** TASK PROMPT **
Output a single figure: the number of lines in which the word "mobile" appears.

○ ○ ○ ○ ○

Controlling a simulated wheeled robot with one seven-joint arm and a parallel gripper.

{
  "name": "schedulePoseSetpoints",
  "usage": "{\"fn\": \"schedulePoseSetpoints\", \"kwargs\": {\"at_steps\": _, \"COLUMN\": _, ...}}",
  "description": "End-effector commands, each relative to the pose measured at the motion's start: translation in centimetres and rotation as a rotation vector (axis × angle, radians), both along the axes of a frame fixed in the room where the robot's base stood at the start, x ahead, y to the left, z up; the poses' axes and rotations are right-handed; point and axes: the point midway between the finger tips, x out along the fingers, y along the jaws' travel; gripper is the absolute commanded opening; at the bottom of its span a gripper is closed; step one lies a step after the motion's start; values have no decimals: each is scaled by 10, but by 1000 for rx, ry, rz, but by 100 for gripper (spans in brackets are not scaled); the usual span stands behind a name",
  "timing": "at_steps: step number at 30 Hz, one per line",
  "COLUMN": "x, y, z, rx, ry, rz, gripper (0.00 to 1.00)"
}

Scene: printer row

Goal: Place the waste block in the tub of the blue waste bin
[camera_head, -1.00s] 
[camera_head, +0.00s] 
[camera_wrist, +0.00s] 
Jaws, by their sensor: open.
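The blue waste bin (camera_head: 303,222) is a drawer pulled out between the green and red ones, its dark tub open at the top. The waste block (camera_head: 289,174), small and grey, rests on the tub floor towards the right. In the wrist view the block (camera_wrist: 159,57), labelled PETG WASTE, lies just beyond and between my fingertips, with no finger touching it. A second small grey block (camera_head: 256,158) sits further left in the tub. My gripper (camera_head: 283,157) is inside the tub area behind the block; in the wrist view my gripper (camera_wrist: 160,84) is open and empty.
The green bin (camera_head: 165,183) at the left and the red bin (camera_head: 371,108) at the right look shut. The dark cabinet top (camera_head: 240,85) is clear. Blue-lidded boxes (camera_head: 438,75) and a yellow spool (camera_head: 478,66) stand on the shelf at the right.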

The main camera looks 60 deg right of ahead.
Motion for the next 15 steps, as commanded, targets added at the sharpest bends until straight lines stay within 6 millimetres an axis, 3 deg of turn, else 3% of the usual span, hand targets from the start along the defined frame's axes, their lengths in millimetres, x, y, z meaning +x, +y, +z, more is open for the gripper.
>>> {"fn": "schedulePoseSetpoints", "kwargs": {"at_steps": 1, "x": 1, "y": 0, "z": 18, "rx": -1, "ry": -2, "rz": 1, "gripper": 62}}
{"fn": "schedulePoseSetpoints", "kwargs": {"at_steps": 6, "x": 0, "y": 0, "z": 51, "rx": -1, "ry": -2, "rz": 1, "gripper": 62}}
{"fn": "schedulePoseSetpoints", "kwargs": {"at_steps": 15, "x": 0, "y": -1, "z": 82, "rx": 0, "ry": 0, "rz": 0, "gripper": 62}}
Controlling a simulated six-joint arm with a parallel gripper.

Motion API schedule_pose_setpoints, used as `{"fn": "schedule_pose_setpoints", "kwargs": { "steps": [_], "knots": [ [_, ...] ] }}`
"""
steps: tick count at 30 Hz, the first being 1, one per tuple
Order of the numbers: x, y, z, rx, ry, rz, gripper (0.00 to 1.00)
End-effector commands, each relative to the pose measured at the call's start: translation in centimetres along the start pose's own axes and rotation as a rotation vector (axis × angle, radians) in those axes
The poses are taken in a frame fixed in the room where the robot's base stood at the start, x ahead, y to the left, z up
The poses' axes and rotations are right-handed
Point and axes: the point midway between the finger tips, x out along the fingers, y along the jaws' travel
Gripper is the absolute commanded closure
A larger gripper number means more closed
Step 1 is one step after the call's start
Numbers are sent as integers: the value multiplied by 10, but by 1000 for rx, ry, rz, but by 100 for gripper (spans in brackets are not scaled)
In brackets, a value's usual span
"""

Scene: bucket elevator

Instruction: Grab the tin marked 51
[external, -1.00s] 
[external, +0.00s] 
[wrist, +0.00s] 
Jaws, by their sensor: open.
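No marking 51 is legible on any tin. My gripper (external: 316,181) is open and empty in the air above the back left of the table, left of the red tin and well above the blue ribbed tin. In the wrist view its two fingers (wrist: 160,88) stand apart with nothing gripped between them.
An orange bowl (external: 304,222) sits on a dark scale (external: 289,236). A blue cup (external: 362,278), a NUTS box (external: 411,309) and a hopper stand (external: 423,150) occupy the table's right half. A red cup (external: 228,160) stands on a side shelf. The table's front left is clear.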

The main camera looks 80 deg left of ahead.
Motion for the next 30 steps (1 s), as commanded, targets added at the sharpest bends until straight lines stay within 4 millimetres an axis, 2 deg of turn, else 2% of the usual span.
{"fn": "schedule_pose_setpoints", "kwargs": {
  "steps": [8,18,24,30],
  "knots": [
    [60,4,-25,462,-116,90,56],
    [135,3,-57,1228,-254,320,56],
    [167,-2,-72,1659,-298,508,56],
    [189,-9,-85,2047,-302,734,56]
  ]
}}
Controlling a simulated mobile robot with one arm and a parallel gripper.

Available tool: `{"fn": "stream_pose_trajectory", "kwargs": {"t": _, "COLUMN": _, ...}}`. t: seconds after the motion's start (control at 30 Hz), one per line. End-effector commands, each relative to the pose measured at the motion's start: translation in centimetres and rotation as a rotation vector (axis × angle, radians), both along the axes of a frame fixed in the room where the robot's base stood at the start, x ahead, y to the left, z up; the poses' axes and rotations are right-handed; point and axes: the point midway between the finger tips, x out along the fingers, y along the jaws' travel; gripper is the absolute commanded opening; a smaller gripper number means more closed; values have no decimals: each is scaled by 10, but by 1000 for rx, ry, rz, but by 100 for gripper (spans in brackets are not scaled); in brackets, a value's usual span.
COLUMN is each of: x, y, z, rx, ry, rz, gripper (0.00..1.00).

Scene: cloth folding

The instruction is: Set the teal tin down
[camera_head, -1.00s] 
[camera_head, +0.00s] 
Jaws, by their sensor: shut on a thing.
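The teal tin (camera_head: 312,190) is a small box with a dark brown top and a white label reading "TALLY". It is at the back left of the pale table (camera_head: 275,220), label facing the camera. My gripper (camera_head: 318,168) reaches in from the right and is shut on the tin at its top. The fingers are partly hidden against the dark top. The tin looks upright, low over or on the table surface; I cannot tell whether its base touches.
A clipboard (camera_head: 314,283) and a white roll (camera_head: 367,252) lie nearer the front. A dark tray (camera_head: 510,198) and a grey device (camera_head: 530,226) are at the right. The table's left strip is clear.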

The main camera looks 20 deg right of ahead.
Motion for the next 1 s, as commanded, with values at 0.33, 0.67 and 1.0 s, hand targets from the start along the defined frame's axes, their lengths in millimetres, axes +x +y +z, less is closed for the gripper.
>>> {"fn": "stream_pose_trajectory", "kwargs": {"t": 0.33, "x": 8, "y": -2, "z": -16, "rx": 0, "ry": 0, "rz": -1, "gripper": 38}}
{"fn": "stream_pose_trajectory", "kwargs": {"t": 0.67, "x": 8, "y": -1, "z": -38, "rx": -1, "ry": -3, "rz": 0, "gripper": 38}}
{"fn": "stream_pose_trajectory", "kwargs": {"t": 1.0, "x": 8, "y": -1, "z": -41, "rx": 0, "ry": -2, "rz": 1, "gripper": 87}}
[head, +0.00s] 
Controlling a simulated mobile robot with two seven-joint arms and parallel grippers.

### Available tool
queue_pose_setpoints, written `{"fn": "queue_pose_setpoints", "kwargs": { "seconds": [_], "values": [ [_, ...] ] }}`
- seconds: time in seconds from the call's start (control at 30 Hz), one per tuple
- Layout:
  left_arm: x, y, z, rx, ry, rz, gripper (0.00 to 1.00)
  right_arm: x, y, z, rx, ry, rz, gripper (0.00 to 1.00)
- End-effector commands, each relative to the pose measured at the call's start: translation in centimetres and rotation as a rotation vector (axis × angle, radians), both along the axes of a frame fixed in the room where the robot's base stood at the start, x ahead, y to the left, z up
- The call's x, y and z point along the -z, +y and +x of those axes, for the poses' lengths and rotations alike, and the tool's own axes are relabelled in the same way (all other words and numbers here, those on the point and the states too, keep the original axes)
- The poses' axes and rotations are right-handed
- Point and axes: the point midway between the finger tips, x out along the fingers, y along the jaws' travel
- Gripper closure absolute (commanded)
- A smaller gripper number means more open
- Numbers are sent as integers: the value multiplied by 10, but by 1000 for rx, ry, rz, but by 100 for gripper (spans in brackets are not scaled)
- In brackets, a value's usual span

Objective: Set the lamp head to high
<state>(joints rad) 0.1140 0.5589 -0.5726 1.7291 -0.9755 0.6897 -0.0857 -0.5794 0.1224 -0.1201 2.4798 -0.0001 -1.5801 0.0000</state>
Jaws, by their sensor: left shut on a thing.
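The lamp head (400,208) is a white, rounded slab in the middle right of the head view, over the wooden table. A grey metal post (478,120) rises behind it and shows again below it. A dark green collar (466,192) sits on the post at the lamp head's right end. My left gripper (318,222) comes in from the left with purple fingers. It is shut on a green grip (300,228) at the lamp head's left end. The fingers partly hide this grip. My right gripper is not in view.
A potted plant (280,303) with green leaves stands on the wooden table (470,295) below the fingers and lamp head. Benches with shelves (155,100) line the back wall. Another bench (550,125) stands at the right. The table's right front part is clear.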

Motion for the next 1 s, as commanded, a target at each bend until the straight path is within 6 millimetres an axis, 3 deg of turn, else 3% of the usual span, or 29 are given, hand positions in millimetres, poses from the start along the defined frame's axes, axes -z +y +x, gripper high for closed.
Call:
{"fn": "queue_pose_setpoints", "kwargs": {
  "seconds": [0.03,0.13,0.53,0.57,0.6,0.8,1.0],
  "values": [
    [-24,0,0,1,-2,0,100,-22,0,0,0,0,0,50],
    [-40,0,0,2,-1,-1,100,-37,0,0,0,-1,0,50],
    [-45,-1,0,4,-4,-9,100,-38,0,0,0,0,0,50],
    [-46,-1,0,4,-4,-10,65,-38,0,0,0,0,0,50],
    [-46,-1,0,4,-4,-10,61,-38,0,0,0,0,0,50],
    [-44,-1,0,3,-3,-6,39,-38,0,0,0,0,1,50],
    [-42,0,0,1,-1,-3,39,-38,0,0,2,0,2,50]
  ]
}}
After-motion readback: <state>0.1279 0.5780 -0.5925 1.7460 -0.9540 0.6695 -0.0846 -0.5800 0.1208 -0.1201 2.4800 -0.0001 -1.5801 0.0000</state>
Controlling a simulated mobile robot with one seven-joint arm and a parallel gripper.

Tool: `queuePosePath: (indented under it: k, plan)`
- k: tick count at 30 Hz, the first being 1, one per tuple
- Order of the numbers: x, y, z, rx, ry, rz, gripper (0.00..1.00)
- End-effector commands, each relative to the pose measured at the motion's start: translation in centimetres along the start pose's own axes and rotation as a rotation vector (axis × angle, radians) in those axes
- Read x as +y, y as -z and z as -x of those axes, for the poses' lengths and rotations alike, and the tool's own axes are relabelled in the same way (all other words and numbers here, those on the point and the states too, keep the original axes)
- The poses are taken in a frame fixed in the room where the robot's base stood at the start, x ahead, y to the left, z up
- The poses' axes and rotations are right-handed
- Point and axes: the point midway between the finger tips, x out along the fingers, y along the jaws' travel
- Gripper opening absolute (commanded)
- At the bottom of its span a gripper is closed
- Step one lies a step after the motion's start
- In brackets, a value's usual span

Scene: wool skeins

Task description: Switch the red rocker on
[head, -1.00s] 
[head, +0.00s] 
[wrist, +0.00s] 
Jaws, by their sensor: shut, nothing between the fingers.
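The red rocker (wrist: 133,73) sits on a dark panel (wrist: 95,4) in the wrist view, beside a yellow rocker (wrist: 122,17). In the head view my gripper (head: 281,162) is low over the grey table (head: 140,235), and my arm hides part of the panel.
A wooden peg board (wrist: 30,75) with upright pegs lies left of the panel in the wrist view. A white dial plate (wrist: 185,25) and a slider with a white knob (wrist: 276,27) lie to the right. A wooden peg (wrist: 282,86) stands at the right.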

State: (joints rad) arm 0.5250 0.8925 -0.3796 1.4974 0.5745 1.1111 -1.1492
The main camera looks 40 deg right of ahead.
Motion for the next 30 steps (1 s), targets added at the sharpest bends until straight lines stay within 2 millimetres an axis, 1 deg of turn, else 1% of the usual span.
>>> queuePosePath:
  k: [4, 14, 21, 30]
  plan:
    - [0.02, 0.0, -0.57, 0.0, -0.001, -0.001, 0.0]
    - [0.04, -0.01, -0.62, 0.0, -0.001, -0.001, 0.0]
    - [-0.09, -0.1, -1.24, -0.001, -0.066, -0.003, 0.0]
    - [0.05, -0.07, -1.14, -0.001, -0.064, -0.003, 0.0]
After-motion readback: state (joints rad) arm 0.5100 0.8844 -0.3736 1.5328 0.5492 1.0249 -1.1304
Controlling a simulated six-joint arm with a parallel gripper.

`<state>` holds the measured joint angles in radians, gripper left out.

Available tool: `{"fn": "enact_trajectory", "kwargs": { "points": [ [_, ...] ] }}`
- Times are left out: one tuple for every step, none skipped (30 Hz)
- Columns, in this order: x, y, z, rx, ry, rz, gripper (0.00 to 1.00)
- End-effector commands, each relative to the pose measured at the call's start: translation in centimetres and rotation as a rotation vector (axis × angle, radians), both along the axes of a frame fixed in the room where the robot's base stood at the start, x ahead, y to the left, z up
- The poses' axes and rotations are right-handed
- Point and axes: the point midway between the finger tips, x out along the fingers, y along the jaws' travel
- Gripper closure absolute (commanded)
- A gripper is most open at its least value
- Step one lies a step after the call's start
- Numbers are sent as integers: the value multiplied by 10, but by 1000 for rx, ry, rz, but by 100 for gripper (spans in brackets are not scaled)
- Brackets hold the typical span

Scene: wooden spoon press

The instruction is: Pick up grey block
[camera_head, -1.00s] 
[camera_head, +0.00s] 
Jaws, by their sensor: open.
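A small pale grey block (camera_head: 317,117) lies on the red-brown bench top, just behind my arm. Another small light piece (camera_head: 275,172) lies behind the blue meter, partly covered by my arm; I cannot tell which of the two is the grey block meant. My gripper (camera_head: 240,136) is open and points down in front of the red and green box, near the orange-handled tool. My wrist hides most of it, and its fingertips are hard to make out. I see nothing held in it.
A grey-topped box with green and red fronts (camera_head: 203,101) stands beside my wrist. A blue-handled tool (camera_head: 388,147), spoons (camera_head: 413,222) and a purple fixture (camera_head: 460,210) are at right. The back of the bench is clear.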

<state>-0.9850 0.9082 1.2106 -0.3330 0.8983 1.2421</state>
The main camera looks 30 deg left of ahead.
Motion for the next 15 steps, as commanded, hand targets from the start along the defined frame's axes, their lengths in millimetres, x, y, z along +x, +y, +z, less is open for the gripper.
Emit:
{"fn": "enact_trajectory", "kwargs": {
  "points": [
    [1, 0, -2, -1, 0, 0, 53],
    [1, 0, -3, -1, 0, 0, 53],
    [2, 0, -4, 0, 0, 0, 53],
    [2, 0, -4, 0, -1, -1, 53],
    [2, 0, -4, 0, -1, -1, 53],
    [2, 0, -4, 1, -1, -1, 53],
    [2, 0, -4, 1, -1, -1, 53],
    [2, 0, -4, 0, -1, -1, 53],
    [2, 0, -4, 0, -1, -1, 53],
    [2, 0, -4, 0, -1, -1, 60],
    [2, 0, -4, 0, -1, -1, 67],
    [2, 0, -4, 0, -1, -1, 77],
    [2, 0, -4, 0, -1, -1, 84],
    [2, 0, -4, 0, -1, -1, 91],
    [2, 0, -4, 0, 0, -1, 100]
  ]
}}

○ ○ ○ ○ ○

** TASK RESULT **
3